Israel’s first national outline plan was published 70 years ago. The young state’s first plan was called “Physical Planning in Israel”, but is usually referred to as the “Sharon Plan”, named after the planner, architect Arieh Sharon. One of the basic principles set out in the plan was population dispersal, with an emphasis on small and medium-sized cities, in an attempt to direct the population away from the major cities and the center of the country. On the 70th anniversary of the plan, and as the 73rd Independence Day approaches, we look at the dispersal of the population in Israel.

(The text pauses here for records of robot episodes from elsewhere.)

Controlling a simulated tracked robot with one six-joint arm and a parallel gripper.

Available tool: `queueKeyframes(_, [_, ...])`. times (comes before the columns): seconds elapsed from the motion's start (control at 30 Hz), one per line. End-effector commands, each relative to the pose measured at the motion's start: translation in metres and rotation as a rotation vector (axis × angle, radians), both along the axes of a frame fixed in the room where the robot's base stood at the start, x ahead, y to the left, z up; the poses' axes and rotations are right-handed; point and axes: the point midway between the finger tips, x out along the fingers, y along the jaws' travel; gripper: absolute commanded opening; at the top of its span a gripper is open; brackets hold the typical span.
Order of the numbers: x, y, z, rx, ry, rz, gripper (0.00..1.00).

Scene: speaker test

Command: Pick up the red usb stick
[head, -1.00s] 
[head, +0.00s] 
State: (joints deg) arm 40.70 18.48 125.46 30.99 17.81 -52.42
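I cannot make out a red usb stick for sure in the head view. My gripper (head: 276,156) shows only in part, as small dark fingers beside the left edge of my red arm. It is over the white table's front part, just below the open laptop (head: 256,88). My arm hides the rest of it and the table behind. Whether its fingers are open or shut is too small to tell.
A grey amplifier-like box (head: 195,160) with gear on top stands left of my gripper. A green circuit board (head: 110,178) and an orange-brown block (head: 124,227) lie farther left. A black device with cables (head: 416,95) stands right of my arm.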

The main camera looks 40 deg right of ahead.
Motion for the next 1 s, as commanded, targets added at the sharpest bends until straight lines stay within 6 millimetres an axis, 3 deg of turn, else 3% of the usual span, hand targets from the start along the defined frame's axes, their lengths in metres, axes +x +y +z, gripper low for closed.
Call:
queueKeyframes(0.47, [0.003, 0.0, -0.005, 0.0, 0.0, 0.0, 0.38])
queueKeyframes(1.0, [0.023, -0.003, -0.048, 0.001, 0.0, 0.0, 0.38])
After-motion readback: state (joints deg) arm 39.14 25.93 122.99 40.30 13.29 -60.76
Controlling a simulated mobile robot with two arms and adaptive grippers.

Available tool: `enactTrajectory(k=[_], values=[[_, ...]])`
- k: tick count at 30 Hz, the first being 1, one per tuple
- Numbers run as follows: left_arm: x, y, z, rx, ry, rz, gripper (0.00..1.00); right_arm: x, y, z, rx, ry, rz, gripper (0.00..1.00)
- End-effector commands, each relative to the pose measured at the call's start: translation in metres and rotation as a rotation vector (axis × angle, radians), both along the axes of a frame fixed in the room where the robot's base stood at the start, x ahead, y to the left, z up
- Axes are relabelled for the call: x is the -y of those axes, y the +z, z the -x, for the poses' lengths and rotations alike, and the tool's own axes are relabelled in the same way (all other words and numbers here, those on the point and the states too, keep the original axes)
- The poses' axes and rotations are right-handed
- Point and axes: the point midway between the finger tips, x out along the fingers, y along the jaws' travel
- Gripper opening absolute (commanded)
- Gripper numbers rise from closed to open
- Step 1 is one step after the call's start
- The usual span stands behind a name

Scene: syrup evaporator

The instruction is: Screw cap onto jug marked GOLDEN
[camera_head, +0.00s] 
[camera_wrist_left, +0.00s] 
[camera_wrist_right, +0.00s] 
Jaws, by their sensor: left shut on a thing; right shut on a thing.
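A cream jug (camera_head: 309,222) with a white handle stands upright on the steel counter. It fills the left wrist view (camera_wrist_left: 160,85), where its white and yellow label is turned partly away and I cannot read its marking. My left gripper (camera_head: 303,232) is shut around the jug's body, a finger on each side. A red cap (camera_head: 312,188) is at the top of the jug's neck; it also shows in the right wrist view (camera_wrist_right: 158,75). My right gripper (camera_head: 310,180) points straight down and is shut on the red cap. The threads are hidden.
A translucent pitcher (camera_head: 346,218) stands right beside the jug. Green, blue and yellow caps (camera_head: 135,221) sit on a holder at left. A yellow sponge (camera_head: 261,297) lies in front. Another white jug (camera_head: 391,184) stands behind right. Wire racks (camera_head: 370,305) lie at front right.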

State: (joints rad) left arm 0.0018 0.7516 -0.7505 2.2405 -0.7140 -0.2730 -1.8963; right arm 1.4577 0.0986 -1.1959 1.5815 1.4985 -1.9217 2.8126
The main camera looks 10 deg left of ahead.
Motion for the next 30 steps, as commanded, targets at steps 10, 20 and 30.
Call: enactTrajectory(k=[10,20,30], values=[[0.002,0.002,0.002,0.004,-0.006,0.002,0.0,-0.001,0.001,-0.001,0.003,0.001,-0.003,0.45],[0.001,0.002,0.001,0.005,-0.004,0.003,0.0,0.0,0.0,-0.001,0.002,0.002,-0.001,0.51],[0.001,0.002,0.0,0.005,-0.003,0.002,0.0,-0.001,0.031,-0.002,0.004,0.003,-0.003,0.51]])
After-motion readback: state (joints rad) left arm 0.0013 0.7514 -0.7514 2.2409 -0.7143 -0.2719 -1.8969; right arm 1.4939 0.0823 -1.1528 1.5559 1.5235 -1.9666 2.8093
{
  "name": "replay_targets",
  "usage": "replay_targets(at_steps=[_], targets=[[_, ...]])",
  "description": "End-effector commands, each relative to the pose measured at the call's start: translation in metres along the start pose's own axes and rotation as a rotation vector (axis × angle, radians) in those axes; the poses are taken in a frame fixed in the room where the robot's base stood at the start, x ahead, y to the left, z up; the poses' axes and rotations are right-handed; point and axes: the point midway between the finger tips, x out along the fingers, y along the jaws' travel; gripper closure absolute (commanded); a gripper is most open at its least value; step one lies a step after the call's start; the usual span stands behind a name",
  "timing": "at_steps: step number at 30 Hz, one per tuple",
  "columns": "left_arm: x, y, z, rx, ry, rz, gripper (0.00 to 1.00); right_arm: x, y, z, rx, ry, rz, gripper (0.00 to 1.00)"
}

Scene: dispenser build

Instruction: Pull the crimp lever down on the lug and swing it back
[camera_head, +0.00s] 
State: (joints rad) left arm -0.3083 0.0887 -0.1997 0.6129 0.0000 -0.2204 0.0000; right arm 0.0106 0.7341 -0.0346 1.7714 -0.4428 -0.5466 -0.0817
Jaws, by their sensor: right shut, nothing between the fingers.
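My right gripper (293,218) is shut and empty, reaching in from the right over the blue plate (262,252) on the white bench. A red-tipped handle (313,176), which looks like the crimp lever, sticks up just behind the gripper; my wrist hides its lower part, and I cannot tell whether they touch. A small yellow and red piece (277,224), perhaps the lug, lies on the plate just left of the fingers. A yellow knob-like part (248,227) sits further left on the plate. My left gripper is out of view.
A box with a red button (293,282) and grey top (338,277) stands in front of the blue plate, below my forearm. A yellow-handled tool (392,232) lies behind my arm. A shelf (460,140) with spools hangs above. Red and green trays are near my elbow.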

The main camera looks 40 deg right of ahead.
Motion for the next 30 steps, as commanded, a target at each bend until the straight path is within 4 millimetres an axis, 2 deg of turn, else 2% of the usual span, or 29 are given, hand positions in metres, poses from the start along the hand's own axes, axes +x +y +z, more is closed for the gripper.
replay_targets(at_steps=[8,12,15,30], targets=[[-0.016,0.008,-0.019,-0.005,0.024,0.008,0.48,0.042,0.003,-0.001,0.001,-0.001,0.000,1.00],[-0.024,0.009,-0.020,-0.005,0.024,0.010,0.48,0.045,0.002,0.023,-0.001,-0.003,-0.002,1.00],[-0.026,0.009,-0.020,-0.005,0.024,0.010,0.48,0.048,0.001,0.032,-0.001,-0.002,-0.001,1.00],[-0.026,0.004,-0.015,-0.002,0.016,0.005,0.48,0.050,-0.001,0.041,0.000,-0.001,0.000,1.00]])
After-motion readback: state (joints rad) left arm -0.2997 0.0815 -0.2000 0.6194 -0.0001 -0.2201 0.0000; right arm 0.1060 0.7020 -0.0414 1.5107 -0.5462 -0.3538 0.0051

According to CBS data, In 1948, 872,700 residents lived in Israel. The most populated district was the Tel Aviv district, where 36% of the population (305,700 residents) lived. The second largest district was the Haifa district, where 21% resided. The Southern district was the smallest, with only 2.5% of the population living there. The population of the central districts (Tel Aviv and Haifa) numbered, therefore, 56% of the country’s residents (data do not sum up due to rounding), the population of the main centers’ outskirts (Central and Jerusalem districts) numbered 25%, and in the peripheral districts (north and south) lived 19% of the country’s population.

Today, the planning policy is very different from that of Aryeh Sharon, but to a large extent it can be said that his policy was a success. In 2019, only 27% of the country’s residents lived in the central districts, 37% on the main centers’ outskirts, and 36% in the periphery (including Israelis in the West Bank). The large centers lost half their weight at the time of state formation, while the periphery doubled its weight, but still not reaching the main centers’ outskirts, which in the meantime have developed into large centers.

Sharon’s emphasis on cities is also reflected in the data. Israel is characterized by a very high percentage of an urban population. Population living in urban localities generally enjoys a wider range of options in different fields, such as employment, education and culture, while the rural population enjoys other benefits. According to the World Bank and the United Nations, more than 92% of the population in Israel lives in urban localities, a very high percentage compared to the average in Europe and North America. In 1960, the percentage of urbanization in Israel was only 77% though even then a world leader. The 1960s and 1970s were years in which the percentage of urban residents in Israel rose sharply, reaching 90% in 1983.